Perciò non vogliamo qui tener conto dei critici a un tanto al rigo, più o meno consapevolmente corrotti, esaminando soltanto – come abbiamo fatto per gli scrittori – i rappresentanti sinceri e valenti del nuovo tipo. Tuttavia – qui come là – la massa dei pennivendoli scadenti e corrotti crea lo sfondo, imprescindibile, degli oggetti delle nostre considerazioni. Poiché, né la posizione del critico di vocazione verso la letteratura contemporanea, né la posizione del vero scrittore verso la critica contemporanea, possono restare immuni dagli influssi esercitati da questo sfondo: esso determina, che essi ne abbiano coscienza o no, l’atmosfera della reciproca valutazione complessiva, tanto più che, da quanto abbiamo detto, risulta chiaramente che il contrasto tra i due estremi è bensì chiaramente visibile, ma la linea di demarcazione è necessariamente incerta e sfumata.

Il carattere decisivo di questo margine di libertà è la sua limitazione a questioni puramente estetiche. La fisionomia sociale e politica dei giornali e delle riviste borghesi è rigidamente definita; perché i giudizi sulla letteratura e sull’arte vengano lasciati liberi, occorre che queste siano considerate come isolate a priori dalla società e dall’esistenza delle lotte di classe.

Questo requisito, per lo più non enunciato apertamente, indispensabile alla pubblicazione di una critica, incontra in generale, da parte dei critici, una resistenza minore di quanto ci si aspetterebbe: lo sviluppo generale della critica e della teoria e della storia letteraria viene ampiamente incontro a tale esigenza. La «purificazione» della critica da punti di vista sociali e politici si compie spontaneamente, per intima coerenza, in forza della sua propria evoluzione e indipendentemente da ogni diretta pressione capitalistica.

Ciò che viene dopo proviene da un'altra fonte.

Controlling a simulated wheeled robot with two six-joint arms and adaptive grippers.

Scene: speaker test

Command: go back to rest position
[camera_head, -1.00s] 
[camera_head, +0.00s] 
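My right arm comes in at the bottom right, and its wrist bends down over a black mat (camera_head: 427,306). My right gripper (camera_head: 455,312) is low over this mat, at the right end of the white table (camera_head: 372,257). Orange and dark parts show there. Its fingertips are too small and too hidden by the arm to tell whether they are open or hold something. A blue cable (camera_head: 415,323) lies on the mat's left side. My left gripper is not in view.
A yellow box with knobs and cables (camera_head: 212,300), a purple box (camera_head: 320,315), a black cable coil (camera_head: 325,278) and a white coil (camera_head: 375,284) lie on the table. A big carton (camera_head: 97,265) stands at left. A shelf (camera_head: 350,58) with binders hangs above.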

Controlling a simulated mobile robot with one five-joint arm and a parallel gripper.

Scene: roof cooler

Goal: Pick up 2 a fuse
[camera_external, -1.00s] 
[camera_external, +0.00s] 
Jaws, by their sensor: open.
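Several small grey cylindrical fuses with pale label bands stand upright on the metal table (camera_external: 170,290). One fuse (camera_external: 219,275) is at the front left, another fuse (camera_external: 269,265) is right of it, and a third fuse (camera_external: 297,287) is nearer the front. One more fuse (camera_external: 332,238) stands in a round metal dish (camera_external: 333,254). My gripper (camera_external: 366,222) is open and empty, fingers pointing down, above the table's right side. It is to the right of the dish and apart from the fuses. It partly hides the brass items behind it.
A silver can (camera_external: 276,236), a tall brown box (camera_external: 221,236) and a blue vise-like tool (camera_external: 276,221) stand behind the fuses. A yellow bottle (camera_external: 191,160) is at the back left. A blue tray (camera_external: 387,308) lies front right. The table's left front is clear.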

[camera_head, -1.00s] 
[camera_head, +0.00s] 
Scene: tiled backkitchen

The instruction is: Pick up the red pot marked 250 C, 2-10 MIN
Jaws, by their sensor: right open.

La protesta estetica, a noi già nota, contro l’ostilità della vita capitalistica all’arte, trova nella teoria letteraria dell’epoca della decadenza ideologica un’espressione, se possibile, ancor più intensa e pregnante che nella letteratura. Ciò riesce facilmente comprensibile, ove si pensi che, nella teoria, cadono, o almeno esercitano un’azione assai più debole, quelle remore 0 correzioni apportate dalla vita stessa, le quali, nei casi più favorevoli, conducono, contro gli intenti dello scrittore, alla «vittoria del realismo». Già nel campo della letteratura creativa si constata che proprio gli scrittori più notevoli di questo periodo sono – nelle loro enunciazioni teoriche – radicati al terreno dell’arte per l’arte più saldamente che non nella loro prassi di scrittori. Nei puri teorici e critici letterari questa tendenza si esercita ancora più intensamente.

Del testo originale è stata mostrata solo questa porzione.